If you’ve looked at the high resolution HiRISE images from the Mars Reconnaissance Orbiter, or had the chance to explore the new Google Mars, you know Mars is fraught with craters, mountains, gullies, and all sorts of interesting – and dangerous – terrain. Areas such as these with layered deposits, sediments, fracturing and faulting are just the type of places to look for the sources of methane that is being produced on Mars.
But it’s much too risky to send our current style of rovers, including the 2011 Mars Science Laboratory (MSL), into treacherous terrain. But engineers from JPL, along with students at the California Institute of Technology have designed and tested a versatile, low-mass robot that could be added to larger rovers like MSL that can rappel off cliffs, travel nimbly over steep and rocky terrain, and explore deep craters.
This prototype rover, called Axel, might help future robotic spacecraft better explore and investigate foreign worlds such as Mars. On Earth, Axel might assist in search-and-rescue operations.
Watch a video showing an Axel test-run at the JPL Mars yard.
“Axel extends our ability to explore terrains that we haven’t been able to explore in the past, such as deep craters with vertically-sloped promontories,” said Axel’s principal investigator, Issa A.D. Nesnas, of JPL’s robotics and mobility section. “Also, because Axel is relatively low-mass, a mission may carry a number of Axel rovers. That would give us the opportunity to be more aggressive with the terrain we would explore, while keeping the overall risk manageable.”

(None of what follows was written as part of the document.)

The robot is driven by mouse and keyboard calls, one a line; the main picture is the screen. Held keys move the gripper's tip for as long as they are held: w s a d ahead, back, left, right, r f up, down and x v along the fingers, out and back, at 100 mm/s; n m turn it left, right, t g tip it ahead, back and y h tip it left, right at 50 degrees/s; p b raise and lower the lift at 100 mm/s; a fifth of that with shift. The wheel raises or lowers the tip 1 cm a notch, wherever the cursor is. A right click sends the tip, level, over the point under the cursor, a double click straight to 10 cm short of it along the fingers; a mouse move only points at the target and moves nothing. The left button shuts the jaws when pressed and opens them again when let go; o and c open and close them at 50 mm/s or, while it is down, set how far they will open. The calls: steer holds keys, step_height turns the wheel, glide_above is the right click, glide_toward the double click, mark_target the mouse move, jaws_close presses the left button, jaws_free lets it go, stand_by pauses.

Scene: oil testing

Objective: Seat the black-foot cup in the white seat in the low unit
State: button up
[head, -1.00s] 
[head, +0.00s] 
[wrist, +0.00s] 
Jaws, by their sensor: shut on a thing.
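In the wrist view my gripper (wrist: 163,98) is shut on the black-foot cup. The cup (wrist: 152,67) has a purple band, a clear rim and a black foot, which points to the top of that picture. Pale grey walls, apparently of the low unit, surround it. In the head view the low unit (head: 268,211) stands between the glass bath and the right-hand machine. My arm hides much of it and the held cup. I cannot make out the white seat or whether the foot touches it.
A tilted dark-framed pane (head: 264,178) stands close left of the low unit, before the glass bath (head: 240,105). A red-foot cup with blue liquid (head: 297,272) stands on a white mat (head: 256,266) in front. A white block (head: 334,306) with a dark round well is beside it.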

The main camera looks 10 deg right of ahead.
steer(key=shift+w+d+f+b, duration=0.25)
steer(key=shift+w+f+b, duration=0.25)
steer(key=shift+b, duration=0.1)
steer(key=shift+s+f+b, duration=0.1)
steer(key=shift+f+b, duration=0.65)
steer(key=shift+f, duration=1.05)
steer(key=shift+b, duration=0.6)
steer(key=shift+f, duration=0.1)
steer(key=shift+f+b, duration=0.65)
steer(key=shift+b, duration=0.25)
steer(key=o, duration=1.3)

Nesnas said Axel is like a yo-yo — it is on a tether attached to a larger rover and can go up and down the sides of craters, canyons and gullies, exploring regions not safe for other rovers.
The simple and elegant design of Axel, which can operate both upside down and right side up, uses only three motors: one to control each of its two wheels and a third to control a lever. The lever contains a scoop to gather lunar or planetary material for scientists to study, and it also adjusts the robot’s two stereo cameras, which can tilt 360 degrees.
Axel’s cylindrical body has computing and wireless communications capabilities and an inertial sensor to operate autonomously. It also sports a tether that Axel can unreel to descend from a larger lander, rover or anchor point. The rover can use different wheel types, from large foldable wheels to inflatable ones, which help the rover tolerate a hard landing and handle rocky terrain.
Axel has been in development since 1999, and students from Caltech, Purdue University, and Arkansas Tech University have collaborated with JPL over the years to develop this versatile rover.